**GOAL**
Copy every line of the data exactly, leaving nothing out.

**DATA LINES**
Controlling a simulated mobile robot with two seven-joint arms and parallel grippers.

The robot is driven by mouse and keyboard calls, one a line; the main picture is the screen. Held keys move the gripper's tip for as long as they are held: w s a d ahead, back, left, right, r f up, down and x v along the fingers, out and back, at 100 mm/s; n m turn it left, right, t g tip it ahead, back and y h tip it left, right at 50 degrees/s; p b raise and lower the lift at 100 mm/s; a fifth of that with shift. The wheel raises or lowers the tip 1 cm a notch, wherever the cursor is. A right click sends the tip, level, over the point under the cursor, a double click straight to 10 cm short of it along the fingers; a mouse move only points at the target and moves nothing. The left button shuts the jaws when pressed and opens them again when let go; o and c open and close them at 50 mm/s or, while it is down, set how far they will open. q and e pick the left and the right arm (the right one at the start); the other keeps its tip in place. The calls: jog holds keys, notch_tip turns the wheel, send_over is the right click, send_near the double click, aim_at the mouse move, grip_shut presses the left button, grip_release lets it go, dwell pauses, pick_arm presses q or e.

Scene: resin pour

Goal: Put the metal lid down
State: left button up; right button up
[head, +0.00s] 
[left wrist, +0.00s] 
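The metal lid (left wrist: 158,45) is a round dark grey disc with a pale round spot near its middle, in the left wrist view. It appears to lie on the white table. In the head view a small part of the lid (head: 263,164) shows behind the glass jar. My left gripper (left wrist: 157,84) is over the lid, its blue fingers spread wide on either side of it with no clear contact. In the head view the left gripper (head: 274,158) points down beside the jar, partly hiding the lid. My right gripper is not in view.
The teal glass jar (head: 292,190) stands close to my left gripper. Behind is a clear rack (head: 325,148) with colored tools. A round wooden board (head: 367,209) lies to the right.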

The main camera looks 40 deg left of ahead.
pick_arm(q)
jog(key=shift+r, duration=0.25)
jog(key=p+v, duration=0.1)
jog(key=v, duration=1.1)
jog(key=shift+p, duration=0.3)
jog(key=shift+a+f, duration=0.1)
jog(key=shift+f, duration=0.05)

**RESULT FOR THIS EXERCISE**
Controlling a simulated mobile robot with two seven-joint arms and parallel grippers.

The robot is driven by mouse and keyboard calls, one a line; the main picture is the screen. Held keys move the gripper's tip for as long as they are held: w s a d ahead, back, left, right, r f up, down and x v along the fingers, out and back, at 100 mm/s; n m turn it left, right, t g tip it ahead, back and y h tip it left, right at 50 degrees/s; p b raise and lower the lift at 100 mm/s; a fifth of that with shift. The wheel raises or lowers the tip 1 cm a notch, wherever the cursor is. A right click sends the tip, level, over the point under the cursor, a double click straight to 10 cm short of it along the fingers; a mouse move only points at the target and moves nothing. The left button shuts the jaws when pressed and opens them again when let go; o and c open and close them at 50 mm/s or, while it is down, set how far they will open. q and e pick the left and the right arm (the right one at the start); the other keeps its tip in place. The calls: jog holds keys, notch_tip turns the wheel, send_over is the right click, send_near the double click, aim_at the mouse move, grip_shut presses the left button, grip_release lets it go, dwell pauses, pick_arm presses q or e.

Scene: resin pour

Goal: Put the metal lid down
State: left button up; right button up
[head, +0.00s] 
[left wrist, +0.00s] 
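The metal lid (left wrist: 158,45) is a round dark grey disc with a pale round spot near its middle, in the left wrist view. It appears to lie on the white table. In the head view a small part of the lid (head: 263,164) shows behind the glass jar. My left gripper (left wrist: 157,84) is over the lid, its blue fingers spread wide on either side of it with no clear contact. In the head view the left gripper (head: 274,158) points down beside the jar, partly hiding the lid. My right gripper is not in view.
The teal glass jar (head: 292,190) stands close to my left gripper. Behind is a clear rack (head: 325,148) with colored tools. A round wooden board (head: 367,209) lies to the right.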

The main camera looks 40 deg left of ahead.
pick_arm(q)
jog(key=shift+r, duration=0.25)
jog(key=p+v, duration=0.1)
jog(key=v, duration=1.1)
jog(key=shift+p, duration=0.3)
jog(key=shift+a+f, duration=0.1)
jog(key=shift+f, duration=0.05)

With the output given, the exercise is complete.